* Short problem *
Search the data for the word "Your" and copy every line where it occurs.

[start Raw data]

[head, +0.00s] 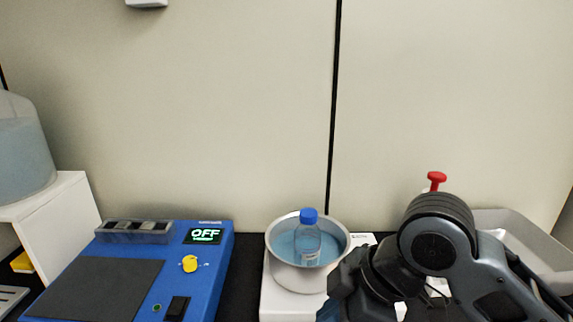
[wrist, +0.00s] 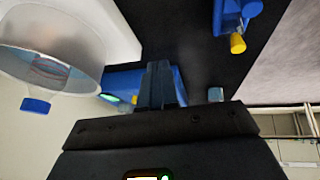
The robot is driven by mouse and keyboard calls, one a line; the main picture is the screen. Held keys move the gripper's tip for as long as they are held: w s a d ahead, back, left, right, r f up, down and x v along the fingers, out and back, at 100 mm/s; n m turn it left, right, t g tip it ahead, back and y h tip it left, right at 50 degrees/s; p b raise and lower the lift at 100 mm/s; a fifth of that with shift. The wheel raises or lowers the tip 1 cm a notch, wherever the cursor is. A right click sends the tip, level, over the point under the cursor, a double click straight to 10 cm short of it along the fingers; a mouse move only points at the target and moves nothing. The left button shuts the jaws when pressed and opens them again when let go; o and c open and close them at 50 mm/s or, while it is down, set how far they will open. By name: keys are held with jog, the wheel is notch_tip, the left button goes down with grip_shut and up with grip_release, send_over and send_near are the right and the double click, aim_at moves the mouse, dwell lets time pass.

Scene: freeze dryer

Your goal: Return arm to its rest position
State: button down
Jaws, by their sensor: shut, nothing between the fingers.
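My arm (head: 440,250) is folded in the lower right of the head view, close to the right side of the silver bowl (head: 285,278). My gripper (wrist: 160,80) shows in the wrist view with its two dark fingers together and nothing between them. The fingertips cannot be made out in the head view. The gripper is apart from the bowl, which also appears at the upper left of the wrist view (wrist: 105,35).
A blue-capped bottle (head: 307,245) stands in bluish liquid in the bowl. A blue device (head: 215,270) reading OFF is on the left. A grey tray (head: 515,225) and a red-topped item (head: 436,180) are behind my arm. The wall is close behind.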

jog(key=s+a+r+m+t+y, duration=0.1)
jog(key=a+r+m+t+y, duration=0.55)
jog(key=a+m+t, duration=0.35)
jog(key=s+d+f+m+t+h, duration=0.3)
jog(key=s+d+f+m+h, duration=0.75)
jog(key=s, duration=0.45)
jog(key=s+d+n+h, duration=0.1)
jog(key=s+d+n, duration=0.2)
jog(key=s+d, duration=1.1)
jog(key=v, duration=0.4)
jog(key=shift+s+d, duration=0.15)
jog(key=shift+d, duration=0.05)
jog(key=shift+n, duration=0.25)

[end Raw data]
[start Raw data]

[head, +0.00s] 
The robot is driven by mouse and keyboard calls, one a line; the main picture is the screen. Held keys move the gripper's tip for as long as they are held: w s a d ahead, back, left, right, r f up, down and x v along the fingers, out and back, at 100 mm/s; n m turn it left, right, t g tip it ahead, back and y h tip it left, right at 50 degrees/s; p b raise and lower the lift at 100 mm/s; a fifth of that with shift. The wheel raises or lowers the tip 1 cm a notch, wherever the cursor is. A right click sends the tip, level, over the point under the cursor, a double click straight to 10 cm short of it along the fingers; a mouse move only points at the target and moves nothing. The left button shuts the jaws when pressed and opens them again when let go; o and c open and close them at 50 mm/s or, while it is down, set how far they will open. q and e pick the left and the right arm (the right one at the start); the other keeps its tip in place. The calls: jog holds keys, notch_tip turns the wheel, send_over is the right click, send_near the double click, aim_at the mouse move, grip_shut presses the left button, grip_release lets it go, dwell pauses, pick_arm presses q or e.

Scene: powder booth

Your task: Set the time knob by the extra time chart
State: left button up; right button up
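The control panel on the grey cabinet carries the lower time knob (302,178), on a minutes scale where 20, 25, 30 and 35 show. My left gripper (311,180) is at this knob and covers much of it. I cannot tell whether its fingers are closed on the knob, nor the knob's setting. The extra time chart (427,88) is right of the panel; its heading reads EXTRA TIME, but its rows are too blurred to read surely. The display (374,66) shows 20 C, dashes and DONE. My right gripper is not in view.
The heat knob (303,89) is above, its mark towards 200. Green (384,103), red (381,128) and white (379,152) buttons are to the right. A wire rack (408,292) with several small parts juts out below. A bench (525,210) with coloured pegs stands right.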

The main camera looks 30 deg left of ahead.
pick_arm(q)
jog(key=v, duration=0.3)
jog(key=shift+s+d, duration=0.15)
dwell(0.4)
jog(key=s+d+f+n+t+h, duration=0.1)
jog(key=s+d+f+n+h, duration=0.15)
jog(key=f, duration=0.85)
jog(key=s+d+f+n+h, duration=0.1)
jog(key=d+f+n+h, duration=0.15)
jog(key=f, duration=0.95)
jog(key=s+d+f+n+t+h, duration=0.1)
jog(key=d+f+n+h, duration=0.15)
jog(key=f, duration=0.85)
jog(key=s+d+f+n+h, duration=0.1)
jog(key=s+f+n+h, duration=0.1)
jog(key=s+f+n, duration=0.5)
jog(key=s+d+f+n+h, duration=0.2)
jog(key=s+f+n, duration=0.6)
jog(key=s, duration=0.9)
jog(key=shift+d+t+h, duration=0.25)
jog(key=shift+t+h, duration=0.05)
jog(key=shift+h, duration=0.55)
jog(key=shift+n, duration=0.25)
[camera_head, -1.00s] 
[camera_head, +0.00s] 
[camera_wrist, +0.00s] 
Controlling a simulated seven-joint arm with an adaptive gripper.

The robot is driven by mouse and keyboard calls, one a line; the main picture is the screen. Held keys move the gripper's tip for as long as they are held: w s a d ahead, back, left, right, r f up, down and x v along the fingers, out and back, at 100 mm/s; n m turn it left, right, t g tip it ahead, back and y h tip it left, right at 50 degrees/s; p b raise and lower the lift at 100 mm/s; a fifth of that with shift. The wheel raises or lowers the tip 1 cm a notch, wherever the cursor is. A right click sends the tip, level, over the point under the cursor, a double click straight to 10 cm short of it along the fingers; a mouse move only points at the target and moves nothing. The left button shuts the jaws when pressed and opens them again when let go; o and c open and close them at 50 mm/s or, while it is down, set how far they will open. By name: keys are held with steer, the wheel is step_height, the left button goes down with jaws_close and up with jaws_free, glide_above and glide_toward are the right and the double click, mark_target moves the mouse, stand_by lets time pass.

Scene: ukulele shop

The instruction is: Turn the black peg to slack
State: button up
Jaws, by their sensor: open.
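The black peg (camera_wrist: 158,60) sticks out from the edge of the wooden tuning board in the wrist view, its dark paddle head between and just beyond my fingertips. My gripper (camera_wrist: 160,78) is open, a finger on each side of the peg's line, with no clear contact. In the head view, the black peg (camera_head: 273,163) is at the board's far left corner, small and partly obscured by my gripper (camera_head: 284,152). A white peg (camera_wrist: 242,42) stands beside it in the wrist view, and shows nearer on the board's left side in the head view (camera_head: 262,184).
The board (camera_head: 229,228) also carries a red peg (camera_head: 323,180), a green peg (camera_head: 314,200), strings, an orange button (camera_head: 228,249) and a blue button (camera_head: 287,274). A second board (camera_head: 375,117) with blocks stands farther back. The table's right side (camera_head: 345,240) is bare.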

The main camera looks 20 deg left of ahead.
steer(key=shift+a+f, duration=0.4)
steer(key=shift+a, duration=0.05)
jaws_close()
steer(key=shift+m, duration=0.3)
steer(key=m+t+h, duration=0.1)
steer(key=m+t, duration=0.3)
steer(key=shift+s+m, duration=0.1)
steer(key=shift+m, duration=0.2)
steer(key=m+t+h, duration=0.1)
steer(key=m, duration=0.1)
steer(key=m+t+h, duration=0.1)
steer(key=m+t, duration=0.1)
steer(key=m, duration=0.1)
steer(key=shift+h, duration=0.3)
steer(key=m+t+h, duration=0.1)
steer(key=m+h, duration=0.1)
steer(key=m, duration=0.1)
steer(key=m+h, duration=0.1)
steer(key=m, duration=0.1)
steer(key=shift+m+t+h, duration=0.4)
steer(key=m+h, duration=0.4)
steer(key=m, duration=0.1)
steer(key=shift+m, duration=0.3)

[end Raw data]
[start Raw data]

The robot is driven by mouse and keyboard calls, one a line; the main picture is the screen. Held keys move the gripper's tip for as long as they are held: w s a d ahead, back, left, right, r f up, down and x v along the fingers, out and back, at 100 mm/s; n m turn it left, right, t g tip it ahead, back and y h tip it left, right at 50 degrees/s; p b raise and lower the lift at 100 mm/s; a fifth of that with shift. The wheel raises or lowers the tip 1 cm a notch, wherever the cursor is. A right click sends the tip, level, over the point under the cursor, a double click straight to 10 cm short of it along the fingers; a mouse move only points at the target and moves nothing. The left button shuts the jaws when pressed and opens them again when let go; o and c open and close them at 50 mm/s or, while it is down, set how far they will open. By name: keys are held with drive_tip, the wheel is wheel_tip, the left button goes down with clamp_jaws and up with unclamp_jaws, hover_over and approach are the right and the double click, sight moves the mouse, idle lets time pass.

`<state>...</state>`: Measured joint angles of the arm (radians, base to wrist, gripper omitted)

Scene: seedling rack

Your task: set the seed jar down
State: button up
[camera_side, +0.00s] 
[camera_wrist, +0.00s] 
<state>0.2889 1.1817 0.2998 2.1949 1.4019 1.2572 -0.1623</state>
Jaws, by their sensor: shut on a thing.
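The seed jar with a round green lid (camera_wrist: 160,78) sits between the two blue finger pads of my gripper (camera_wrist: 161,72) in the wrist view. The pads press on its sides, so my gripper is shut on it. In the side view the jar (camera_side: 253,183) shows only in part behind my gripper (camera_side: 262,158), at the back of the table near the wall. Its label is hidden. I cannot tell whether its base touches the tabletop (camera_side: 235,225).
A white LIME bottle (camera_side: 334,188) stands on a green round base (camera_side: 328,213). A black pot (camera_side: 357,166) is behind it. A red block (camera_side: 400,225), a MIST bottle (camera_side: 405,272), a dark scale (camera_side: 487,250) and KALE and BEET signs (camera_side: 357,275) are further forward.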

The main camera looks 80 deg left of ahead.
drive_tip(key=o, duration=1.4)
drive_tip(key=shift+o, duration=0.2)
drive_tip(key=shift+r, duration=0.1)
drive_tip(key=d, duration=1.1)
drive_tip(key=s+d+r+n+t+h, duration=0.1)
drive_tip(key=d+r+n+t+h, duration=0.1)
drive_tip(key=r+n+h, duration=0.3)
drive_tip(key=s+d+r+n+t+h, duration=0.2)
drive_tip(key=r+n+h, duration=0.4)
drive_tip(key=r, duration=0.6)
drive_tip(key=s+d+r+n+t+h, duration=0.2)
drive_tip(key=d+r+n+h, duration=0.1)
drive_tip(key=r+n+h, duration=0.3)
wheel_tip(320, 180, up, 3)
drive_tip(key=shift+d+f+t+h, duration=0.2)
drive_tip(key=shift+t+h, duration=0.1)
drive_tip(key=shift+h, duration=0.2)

[end Raw data]

* Task solution *
Your goal: Return arm to its rest position
Your task: Set the time knob by the extra time chart
Your task: set the seed jar down

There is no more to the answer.